Climate Litigation

Climate litigation, the human cost, and will insurance step up?

The recent report ‘Global trends in climate litigation: 2021 snapshot’ by the Grantham Research Institute on Climate Change and the Environment at the London School of Economics and Political Science found that climate change litigation cases have been significantly increasing during the past six years.

The Explosion of Climate Litigation

The report analysed cases from 40 countries and 13 international / regional courts and tribunals and found just over 1,000 climate-related litigation matters were filed since 2015 – coincidently the year of the Paris Agreement – compared with 834 in the 28 years before 2015. Around half of these have been lodged in the US, with one of the most high-profile being ClimateEarth’s action against Shell directors for failing to prepare for and implement its energy transition strategy to net zero.

But Australia is certainly not immune with the highest per capita (4.7 cases per 1 million people) climate change litigation matters in the world.

There have been several cases bought against fiduciaries (professionals and government officials bound by law to put the interests of others before their own) and banks in respect to their exposure to carbon intensive projects and the disclosures required to manage these – with public companies doubling down for this risk with the ASX disclosure requirements continuing to plague the D&O insurance market in particular.

Australia and New Zealand’s common law jurisdictions have seen judges ultimately not take the same view as some of the more pliable civil courts in the US, and some European countries, appearing reluctant to push the law of negligence as far as these courts have.

While successful climate-based litigation in Australia has been sporadic, the environment for this type of litigation being successful is evolving, and could be highly damaging, and ultimately uninsurable.

The human cost: Is it really where you think it is?

Much of the climate activist agenda and litigation arising from it, is focussed on the impact of how climate change has (or will) decimate people’s lives and has broadly laid waste to our way of life.

However, the arguments for greater impacts on people and property from changing weather patterns continues to be defeated by facts.

  • Deaths and injuries from weather related events have decreased from 50,000 per year in 1970, to less than 20,000 per year by 2020 with population growth more than doubling from 3.7B people to just shy of 8B people for the same period.
    • Property damage has of course increased over the same period, but it’s not exactly unexpected with the population explosion commensurately requiring vastly more infrastructure and housing – broadly along coastlines where weather events are naturally more volatile.
  • More than 91% of these deaths have occurred, and continue to occur, in developing countries where they are either entirely deprived of energy access (circa 770 million people, mostly in Africa) or, most concerning, technically have access but simply cannot afford it (almost 2 billion).
    • Because of this, these 2.7 billion people (35% of the world population) in developing countries are still chopping down trees and/or burning dried dung/other biomass for heat, cooking, and boiling water, causing enormous air pollution and health issues in these communities.

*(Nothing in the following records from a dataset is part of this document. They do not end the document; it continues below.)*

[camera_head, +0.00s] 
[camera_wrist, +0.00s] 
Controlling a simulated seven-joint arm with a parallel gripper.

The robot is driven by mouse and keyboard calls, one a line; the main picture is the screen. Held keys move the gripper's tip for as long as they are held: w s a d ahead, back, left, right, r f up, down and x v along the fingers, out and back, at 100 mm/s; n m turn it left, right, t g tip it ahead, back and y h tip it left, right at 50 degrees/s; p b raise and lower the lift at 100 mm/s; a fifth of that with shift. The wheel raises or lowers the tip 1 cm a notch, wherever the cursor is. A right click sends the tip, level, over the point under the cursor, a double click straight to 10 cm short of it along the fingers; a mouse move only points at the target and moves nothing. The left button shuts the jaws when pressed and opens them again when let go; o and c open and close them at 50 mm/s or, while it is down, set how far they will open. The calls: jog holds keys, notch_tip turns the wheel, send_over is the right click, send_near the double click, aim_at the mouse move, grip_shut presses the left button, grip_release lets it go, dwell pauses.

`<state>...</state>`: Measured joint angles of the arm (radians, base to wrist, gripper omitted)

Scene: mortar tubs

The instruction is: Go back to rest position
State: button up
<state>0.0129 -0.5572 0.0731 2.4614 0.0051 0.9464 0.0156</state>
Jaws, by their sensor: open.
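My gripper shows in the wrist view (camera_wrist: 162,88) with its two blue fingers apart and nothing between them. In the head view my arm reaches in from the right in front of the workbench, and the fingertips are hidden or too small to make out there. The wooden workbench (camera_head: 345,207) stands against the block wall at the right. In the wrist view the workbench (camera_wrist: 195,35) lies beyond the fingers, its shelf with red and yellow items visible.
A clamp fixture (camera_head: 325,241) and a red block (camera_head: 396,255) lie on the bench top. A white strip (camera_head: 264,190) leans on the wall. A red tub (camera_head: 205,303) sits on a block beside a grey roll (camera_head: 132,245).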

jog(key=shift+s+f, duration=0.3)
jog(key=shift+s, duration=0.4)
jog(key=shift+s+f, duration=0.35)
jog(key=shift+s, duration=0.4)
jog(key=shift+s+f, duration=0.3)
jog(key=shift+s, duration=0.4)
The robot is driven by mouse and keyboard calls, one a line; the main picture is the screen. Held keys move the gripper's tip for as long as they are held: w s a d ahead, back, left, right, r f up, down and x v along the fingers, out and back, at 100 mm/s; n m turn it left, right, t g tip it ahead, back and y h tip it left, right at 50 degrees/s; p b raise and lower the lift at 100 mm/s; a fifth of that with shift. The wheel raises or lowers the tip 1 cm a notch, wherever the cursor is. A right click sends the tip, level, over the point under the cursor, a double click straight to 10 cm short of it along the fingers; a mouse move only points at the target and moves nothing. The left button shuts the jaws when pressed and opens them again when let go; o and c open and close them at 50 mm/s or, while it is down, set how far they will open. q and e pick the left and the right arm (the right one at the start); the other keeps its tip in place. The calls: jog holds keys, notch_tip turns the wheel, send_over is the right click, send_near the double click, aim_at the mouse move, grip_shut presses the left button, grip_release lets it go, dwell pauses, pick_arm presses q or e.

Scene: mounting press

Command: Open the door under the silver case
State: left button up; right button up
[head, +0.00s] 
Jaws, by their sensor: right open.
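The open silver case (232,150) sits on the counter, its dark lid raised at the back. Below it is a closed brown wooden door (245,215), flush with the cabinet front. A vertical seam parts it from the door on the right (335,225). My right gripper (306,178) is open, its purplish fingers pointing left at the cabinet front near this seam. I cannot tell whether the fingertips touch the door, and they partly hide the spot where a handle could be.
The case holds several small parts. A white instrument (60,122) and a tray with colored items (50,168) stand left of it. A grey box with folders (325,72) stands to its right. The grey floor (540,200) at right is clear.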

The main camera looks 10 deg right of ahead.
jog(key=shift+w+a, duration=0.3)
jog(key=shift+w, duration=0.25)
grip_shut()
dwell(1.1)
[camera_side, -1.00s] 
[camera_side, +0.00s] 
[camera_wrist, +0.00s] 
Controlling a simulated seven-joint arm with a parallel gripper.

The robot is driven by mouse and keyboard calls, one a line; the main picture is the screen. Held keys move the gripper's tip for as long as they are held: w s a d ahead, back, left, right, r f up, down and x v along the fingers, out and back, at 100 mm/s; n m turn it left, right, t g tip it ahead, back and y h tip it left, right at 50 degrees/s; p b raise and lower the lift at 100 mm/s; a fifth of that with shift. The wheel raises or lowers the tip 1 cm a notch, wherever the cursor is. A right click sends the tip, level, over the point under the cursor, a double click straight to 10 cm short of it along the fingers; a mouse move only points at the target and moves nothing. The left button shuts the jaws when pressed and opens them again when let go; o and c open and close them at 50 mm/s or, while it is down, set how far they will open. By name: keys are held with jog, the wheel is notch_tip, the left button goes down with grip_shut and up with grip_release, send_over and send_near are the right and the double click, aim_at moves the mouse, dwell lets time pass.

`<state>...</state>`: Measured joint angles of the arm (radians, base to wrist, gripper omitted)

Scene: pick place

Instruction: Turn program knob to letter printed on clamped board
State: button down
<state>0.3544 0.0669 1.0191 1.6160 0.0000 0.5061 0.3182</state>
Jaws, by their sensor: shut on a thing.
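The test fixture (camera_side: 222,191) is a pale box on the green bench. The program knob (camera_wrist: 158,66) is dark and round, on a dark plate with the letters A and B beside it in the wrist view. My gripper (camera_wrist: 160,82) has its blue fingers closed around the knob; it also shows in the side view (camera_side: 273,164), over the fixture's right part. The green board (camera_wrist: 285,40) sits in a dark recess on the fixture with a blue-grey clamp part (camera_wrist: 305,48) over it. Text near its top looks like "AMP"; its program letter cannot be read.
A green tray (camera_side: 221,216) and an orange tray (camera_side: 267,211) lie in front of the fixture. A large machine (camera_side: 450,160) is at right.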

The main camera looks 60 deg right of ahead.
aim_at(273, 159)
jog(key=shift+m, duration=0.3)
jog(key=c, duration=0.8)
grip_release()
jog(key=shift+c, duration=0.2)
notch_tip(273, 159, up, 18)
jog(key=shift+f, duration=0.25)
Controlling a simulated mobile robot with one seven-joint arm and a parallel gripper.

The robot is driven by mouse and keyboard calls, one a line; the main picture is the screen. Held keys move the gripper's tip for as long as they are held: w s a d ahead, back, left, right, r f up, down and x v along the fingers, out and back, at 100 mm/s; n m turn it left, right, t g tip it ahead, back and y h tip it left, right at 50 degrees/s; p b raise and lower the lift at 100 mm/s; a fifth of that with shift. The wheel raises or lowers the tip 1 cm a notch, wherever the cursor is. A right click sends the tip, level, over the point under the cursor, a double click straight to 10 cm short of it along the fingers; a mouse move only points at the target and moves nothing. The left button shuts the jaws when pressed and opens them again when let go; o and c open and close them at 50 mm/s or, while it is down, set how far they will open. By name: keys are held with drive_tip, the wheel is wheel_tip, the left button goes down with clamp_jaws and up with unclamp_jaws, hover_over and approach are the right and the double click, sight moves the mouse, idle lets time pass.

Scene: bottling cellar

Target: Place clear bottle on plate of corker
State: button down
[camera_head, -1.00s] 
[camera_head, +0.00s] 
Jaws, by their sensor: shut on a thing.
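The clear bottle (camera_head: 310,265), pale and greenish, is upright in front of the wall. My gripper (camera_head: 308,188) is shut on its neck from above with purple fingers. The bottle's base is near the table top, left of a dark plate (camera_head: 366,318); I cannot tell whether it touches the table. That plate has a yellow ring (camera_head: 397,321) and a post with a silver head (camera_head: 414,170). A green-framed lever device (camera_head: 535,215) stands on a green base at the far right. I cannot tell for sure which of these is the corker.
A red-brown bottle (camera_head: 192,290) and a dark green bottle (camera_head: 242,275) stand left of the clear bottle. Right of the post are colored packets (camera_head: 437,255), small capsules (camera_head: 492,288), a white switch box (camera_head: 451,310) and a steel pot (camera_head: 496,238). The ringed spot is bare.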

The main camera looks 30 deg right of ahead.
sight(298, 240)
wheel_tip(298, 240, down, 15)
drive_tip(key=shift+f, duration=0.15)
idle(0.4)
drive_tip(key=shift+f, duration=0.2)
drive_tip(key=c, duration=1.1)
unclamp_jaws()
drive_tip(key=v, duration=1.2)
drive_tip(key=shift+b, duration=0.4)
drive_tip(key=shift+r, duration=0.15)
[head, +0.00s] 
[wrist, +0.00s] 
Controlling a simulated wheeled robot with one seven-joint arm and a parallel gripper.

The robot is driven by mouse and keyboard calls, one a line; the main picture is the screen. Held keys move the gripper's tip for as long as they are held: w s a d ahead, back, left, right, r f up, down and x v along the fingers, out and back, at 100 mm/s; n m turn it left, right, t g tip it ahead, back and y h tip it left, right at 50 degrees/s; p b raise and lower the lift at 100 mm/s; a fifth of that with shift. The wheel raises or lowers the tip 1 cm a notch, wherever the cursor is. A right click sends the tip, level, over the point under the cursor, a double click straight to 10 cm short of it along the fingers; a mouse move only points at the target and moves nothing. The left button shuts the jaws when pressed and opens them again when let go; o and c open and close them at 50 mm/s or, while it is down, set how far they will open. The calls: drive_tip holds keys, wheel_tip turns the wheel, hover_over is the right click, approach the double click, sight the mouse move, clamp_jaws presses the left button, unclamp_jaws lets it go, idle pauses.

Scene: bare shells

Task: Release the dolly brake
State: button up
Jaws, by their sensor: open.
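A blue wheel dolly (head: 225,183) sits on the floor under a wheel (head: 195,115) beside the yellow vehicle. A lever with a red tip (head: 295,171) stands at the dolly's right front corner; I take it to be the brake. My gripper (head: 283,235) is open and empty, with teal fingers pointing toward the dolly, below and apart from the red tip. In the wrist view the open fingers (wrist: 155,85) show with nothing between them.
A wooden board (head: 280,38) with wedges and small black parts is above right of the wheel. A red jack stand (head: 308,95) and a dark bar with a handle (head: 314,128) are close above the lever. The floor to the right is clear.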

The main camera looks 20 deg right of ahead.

Why is the ‘Social’ in ESG not being shone back on people (climate activists and bureaucrats) and organisations (insurers and banks) for propagating this poverty by standing squarely in the way of their development through energy access?

Greenhouse Gas (GHG) Emissions Reporting:
Scope 1 (direct emissions from owned/controlled sources),
Scope 2 (indirect from power generation/fossil fuel use or consumption), and
Scope 3 (indirect emissions in your supply chain).

Surely a more responsible and humane objective should be in assisting the industrialisation of these countries and communities rather than pushing them further away from being able to help themselves?

We appear single-mindedly hellbent on enforcing an expectation for developing countries to go straight from poverty to a utopian green (and expensive) renewable energy system rather than the stepped process the developed world took.

Incidentally, we have an opportunity to guide and improve the efficiency of this transition, so it is not as damaging as the industrial age went about it, but we need to start getting out of the way.

If in doubt, exclude it!

With insurance companies continuing their careening retreat from insuring fossil fuels at an alarming pace, quite often physically harassed and hounded along by climate extremists, insurance exclusions are now emerging. The Lloyds Market Association (LMA) recently developed an exclusion for use in liability policies:

“Notwithstanding any other provision in this Policy or any endorsement hereto, this Policy excludes any loss, liability, cost or expense arising out of any allegation or claim that the Insured caused or contributed to Climate Change or its consequences.

For the purposes of this clause Climate Change means a change of climate which is attributed directly or indirectly to human activity.”

This exclusion is almost laughable in its broad, nonsensical application, however when considered in tandem with the requirement for companies to report on their Greenhouse Gas (GHG) Scope Emissions, and how much they contribute to global CO2 emissions, they are effectively setting themselves up for uninsured litigation.

Supply and demand: The Energy Crunch

And in all of this, Russia’s invasion of Ukraine, China’s trade posturing and the unilateral shutdown of global baseload power, even developed countries are either already in, or are imminently heading for, an energy crisis; however global bureaucrats still appear to have their heads in the sand on adopting a sustainable energy mix including fossil fuels, to help manage the humanitarian crisis coming toward us.